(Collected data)
— Start —
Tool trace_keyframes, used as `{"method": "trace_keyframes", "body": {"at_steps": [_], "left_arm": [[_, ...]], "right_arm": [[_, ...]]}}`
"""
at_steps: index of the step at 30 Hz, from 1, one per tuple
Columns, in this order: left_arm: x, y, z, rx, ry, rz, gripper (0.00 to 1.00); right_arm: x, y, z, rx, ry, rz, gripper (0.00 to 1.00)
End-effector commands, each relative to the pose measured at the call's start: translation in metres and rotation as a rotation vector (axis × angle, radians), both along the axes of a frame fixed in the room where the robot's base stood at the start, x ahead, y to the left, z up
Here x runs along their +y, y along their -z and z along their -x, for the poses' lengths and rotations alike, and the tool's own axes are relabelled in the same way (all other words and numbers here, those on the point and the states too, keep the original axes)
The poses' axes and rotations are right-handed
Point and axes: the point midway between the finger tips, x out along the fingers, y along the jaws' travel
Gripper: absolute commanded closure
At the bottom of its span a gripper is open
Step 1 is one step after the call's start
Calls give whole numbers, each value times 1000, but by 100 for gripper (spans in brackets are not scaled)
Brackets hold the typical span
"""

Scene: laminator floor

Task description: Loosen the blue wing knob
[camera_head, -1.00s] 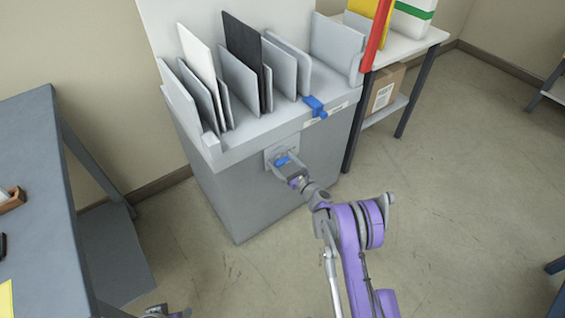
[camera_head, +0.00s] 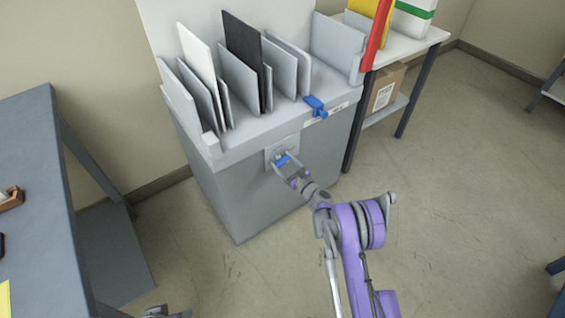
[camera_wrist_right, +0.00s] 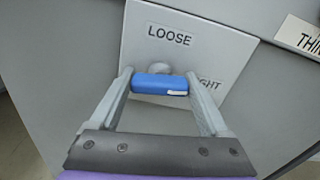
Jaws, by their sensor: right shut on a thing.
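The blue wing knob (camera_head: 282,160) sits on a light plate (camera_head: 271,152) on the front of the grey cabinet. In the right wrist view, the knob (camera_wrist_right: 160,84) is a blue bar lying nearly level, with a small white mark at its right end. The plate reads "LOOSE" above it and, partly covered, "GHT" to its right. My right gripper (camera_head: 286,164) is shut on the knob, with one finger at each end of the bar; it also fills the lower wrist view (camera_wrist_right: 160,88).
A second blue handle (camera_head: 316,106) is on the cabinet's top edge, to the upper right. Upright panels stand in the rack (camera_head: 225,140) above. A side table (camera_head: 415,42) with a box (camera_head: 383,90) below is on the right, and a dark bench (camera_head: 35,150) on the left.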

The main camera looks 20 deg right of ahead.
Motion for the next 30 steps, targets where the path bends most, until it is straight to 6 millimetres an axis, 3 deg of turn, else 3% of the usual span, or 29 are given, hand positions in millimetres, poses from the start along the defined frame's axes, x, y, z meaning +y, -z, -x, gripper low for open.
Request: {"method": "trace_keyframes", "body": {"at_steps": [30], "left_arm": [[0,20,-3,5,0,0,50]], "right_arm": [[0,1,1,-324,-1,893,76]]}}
— End —
— Start —
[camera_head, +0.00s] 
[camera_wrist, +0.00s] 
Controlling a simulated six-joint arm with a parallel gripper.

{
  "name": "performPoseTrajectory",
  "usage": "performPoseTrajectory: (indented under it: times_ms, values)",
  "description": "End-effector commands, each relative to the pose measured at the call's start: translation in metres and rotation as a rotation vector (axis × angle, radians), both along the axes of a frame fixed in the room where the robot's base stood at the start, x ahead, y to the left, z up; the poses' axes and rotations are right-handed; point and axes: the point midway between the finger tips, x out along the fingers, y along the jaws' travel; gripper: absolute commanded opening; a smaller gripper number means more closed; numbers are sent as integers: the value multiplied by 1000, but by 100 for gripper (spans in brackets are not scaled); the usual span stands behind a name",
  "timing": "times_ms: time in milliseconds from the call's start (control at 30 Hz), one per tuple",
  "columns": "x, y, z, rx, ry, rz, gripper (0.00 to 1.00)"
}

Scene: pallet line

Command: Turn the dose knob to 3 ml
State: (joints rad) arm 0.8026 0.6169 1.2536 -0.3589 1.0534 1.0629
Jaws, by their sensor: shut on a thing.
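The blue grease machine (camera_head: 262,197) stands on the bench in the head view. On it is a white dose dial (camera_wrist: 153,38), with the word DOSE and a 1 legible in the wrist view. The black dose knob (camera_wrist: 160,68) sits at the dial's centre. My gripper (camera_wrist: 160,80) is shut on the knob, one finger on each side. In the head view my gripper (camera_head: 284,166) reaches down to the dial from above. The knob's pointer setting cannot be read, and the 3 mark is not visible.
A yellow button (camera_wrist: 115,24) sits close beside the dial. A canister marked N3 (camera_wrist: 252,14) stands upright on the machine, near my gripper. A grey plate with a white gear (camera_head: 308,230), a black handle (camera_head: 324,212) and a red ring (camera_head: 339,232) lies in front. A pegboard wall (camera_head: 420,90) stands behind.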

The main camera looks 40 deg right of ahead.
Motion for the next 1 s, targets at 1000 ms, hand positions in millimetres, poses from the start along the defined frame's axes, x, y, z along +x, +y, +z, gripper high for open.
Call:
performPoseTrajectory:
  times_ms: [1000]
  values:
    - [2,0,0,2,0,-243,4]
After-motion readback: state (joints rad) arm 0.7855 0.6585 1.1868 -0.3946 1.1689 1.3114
— End —
— Start —
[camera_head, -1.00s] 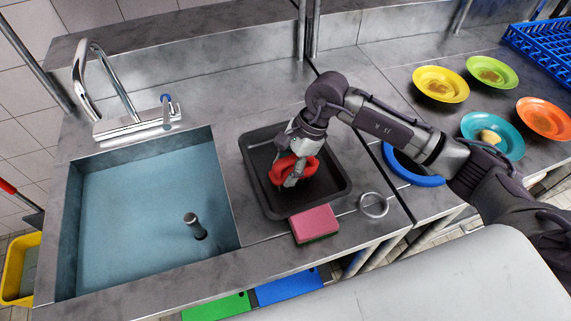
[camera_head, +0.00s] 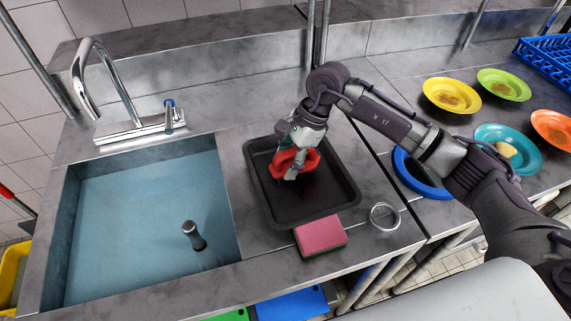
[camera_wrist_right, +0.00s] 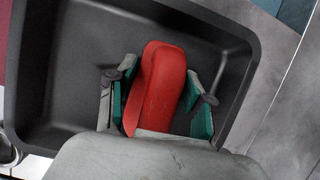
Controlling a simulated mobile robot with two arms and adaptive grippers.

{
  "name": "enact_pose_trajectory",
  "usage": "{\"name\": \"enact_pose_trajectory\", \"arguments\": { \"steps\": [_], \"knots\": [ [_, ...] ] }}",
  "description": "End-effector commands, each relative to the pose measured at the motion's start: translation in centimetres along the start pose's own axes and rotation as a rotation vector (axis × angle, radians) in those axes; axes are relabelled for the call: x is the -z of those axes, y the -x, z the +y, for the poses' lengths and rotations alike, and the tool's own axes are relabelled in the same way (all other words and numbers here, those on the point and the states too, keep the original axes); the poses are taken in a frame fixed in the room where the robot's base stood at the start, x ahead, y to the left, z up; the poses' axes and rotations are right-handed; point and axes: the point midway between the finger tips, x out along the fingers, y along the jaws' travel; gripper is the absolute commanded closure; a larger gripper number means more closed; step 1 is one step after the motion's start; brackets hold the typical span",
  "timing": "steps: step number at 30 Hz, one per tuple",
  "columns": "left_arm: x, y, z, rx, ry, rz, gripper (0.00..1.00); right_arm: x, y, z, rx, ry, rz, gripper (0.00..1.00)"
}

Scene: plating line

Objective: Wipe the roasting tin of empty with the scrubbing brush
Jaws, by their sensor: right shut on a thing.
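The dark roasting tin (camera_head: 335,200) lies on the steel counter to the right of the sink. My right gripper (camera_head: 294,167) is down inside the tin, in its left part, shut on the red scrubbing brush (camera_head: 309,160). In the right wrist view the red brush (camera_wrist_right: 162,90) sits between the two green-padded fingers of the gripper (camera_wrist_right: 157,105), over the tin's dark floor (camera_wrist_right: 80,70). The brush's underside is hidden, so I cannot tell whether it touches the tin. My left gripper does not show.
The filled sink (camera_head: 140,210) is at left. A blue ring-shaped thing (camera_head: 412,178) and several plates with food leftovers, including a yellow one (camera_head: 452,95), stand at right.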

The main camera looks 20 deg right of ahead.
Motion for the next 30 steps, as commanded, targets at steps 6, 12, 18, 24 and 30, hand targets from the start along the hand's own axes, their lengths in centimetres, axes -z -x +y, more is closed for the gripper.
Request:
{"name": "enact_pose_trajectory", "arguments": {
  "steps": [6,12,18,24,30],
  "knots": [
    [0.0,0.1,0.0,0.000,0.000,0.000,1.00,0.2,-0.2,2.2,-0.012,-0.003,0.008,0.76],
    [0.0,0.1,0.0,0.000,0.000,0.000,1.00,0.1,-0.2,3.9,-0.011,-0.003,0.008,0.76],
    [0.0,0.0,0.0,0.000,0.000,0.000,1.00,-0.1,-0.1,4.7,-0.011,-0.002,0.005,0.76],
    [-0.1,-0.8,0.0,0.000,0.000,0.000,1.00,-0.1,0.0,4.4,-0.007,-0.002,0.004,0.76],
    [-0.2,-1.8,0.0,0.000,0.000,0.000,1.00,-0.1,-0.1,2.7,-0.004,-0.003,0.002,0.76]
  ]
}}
— End —
* Brief *
In the entries above, count each line with "both"; reply with the total only.

* Complete response *
2